#### [WHAT IS NEEDED]
Retype each line of the material exactly, please, skipping any picture in it.

## Begin

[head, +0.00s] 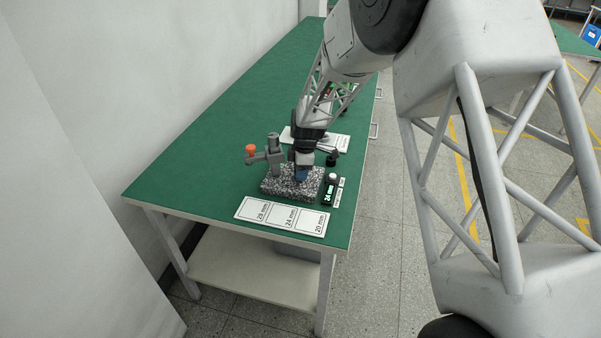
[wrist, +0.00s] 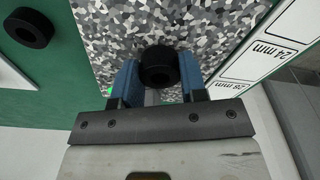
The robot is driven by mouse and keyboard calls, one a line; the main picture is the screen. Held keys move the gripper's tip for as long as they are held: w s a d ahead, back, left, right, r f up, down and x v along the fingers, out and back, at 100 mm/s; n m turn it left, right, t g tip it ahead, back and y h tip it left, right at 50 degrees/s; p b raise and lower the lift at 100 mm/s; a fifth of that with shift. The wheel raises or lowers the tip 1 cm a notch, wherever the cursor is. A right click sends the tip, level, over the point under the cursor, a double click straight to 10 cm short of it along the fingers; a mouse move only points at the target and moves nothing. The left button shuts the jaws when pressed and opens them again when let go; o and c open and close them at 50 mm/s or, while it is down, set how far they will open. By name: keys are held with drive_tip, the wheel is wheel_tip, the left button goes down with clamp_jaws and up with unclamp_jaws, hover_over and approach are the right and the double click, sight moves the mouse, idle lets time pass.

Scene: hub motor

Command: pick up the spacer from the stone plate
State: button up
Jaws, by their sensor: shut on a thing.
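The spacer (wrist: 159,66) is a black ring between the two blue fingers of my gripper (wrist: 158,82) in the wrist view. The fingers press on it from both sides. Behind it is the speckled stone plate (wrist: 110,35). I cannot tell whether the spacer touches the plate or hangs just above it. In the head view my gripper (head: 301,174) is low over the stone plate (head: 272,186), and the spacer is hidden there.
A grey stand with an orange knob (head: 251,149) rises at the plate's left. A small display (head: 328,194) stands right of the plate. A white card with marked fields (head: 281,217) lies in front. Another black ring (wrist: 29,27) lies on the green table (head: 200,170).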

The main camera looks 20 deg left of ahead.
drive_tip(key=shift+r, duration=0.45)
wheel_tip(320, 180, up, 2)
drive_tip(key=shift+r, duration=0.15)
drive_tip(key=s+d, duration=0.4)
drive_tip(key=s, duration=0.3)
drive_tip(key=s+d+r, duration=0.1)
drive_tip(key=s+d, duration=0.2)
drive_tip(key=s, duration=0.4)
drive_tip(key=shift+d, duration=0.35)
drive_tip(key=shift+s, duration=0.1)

## End

#### [CORRECT OUTPUT]
[head, +0.00s] 
[wrist, +0.00s] 
The robot is driven by mouse and keyboard calls, one a line; the main picture is the screen. Held keys move the gripper's tip for as long as they are held: w s a d ahead, back, left, right, r f up, down and x v along the fingers, out and back, at 100 mm/s; n m turn it left, right, t g tip it ahead, back and y h tip it left, right at 50 degrees/s; p b raise and lower the lift at 100 mm/s; a fifth of that with shift. The wheel raises or lowers the tip 1 cm a notch, wherever the cursor is. A right click sends the tip, level, over the point under the cursor, a double click straight to 10 cm short of it along the fingers; a mouse move only points at the target and moves nothing. The left button shuts the jaws when pressed and opens them again when let go; o and c open and close them at 50 mm/s or, while it is down, set how far they will open. By name: keys are held with drive_tip, the wheel is wheel_tip, the left button goes down with clamp_jaws and up with unclamp_jaws, hover_over and approach are the right and the double click, sight moves the mouse, idle lets time pass.

Scene: hub motor

Command: pick up the spacer from the stone plate
State: button up
Jaws, by their sensor: shut on a thing.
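The spacer (wrist: 159,66) is a black ring between the two blue fingers of my gripper (wrist: 158,82) in the wrist view. The fingers press on it from both sides. Behind it is the speckled stone plate (wrist: 110,35). I cannot tell whether the spacer touches the plate or hangs just above it. In the head view my gripper (head: 301,174) is low over the stone plate (head: 272,186), and the spacer is hidden there.
A grey stand with an orange knob (head: 251,149) rises at the plate's left. A small display (head: 328,194) stands right of the plate. A white card with marked fields (head: 281,217) lies in front. Another black ring (wrist: 29,27) lies on the green table (head: 200,170).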

The main camera looks 20 deg left of ahead.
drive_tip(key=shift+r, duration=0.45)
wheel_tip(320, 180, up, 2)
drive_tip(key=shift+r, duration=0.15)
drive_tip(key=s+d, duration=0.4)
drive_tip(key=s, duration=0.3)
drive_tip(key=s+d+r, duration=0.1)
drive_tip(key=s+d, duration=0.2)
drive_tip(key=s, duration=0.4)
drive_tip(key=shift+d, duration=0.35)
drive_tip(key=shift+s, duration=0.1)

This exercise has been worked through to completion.